INFORMATION SHOWN =
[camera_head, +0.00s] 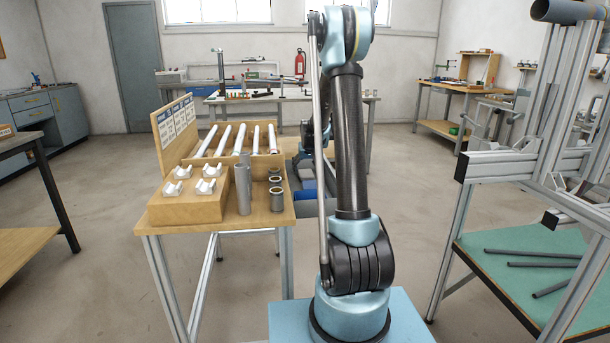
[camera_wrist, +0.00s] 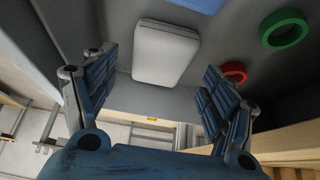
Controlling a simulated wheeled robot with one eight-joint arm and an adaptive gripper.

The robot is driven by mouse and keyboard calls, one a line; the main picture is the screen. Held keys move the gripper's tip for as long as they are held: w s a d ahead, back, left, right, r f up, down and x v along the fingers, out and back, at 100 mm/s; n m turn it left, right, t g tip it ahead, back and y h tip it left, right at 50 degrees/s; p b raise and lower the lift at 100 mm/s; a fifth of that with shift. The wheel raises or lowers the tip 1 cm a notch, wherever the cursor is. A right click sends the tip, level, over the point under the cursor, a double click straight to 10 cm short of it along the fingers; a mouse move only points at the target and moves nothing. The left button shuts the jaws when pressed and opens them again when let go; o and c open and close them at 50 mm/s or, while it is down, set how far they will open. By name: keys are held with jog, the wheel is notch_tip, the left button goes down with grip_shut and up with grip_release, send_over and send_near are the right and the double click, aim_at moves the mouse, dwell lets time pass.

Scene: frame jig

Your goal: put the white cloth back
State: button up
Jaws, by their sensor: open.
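A pale, folded pad with rounded corners, which looks like the white cloth (camera_wrist: 166,53), lies flat on a dark grey surface in the wrist view. My gripper (camera_wrist: 160,70) is open, with its two blue ridged fingers spread wide on either side of the pad in the picture. Nothing is held between the fingers, and I see no contact with the pad. How high the fingers are above it is hard to tell. In the head view my arm hides the gripper, and I cannot make out the cloth there.
A green ring (camera_wrist: 284,28) and a red ring (camera_wrist: 233,72) lie right of the pad. The wooden bench (camera_head: 158,222) at left bears white rods (camera_head: 229,139), white cradles (camera_head: 172,188) and grey tubes (camera_head: 243,188). A metal frame stand (camera_head: 475,170) is at right. Open floor lies between.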

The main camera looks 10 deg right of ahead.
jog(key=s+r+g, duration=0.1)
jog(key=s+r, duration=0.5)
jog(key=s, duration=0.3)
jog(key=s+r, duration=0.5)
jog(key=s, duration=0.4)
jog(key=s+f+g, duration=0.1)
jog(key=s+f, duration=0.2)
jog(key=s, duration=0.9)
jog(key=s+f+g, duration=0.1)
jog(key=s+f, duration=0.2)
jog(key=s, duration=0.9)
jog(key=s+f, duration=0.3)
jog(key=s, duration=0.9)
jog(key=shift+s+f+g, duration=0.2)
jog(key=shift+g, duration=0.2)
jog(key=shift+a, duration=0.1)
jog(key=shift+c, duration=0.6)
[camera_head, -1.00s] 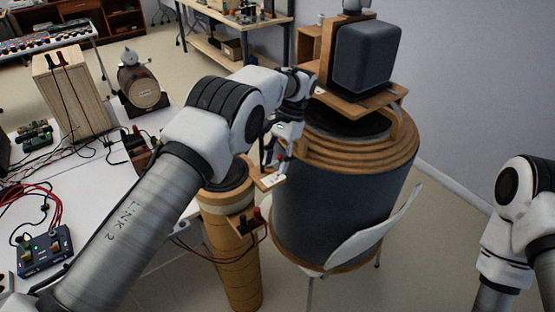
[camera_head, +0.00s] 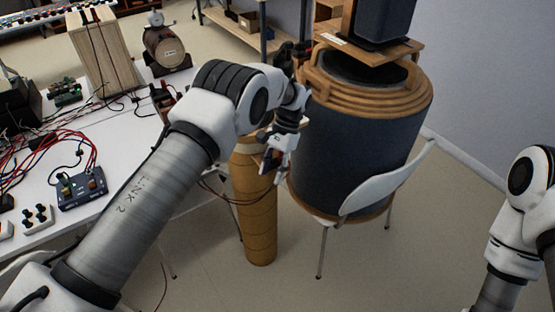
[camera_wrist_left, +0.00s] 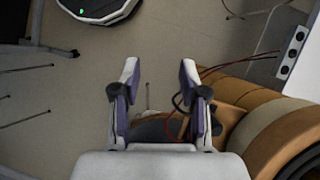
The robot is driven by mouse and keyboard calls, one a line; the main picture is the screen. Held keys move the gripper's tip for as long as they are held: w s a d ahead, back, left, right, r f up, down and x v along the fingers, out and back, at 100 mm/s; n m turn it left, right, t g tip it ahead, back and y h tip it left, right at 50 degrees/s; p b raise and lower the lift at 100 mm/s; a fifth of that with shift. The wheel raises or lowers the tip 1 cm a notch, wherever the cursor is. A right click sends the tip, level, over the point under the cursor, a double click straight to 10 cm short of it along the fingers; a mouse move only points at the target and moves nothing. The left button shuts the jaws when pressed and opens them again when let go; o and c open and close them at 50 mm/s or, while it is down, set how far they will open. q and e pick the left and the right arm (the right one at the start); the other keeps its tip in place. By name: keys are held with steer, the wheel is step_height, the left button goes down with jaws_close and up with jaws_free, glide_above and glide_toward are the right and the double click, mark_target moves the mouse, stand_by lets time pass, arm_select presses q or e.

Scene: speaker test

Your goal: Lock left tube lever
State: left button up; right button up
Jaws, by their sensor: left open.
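The brown tube (camera_head: 258,215) stands upright between the white table and the large dark drum. Its upper part is partly hidden by my left arm. My left gripper (camera_head: 274,158) is at the tube's upper right side, pointing down, with a small wooden piece beside it. I cannot make out the lever clearly. In the left wrist view the left gripper (camera_wrist_left: 159,78) is open, with nothing between its fingertips. The tube (camera_wrist_left: 262,125) lies right of and below the fingers there, and a dark loop and brown part show near the right finger. My right gripper is out of view.
The dark drum (camera_head: 350,150) with wooden rings carries a dark speaker box (camera_head: 382,22). A white chair (camera_head: 385,182) is against its front. The white table (camera_head: 130,185) holds a blue box (camera_head: 82,188) and red cables. Floor in front of the tube is clear.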

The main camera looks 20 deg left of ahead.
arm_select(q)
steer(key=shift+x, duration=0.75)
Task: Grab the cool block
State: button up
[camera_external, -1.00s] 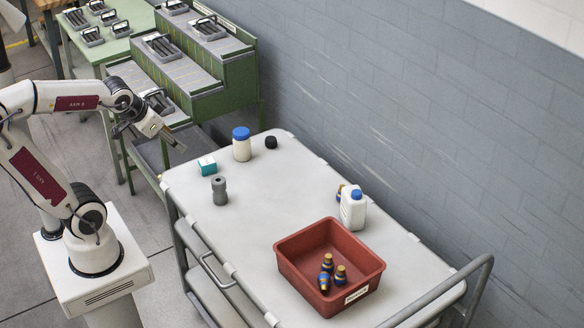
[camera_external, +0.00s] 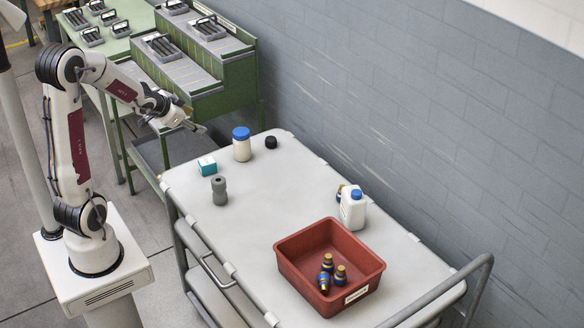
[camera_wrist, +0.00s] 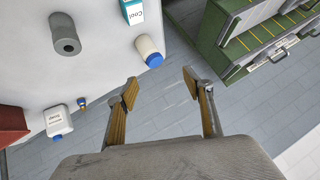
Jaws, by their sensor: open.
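The cool block (camera_external: 207,166) is a small teal and white box near the left end of the white cart top. In the wrist view the cool block (camera_wrist: 132,11) shows at the top edge, partly cut off, with a "Cool" label facing the camera. My gripper (camera_external: 198,127) is beyond the cart's far left corner, up and left of the block and apart from it. In the wrist view my gripper (camera_wrist: 160,88) has its two fingers spread, with only floor showing between them.
A blue-lidded white jar (camera_external: 242,146) stands right of the block, and a grey cylinder (camera_external: 219,191) stands in front. A black cap (camera_external: 271,142), white jug (camera_external: 353,210) and red bin (camera_external: 290,262) holding small bottles are farther right. Green stepped shelving (camera_external: 225,75) stands behind my gripper.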

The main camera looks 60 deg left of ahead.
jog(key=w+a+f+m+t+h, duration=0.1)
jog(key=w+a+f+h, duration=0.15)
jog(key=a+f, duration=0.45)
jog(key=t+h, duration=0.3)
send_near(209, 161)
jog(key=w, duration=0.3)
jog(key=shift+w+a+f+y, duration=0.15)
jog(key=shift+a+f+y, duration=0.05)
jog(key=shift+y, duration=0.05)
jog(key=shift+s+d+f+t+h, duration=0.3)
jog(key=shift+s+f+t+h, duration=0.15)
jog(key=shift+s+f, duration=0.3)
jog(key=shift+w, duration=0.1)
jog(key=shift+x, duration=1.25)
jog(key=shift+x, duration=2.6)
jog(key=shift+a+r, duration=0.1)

REQUIRED WORK =
Looking at the records above, report how many lines contain the word "goal". Answer with the number only.

THE RESULT =
2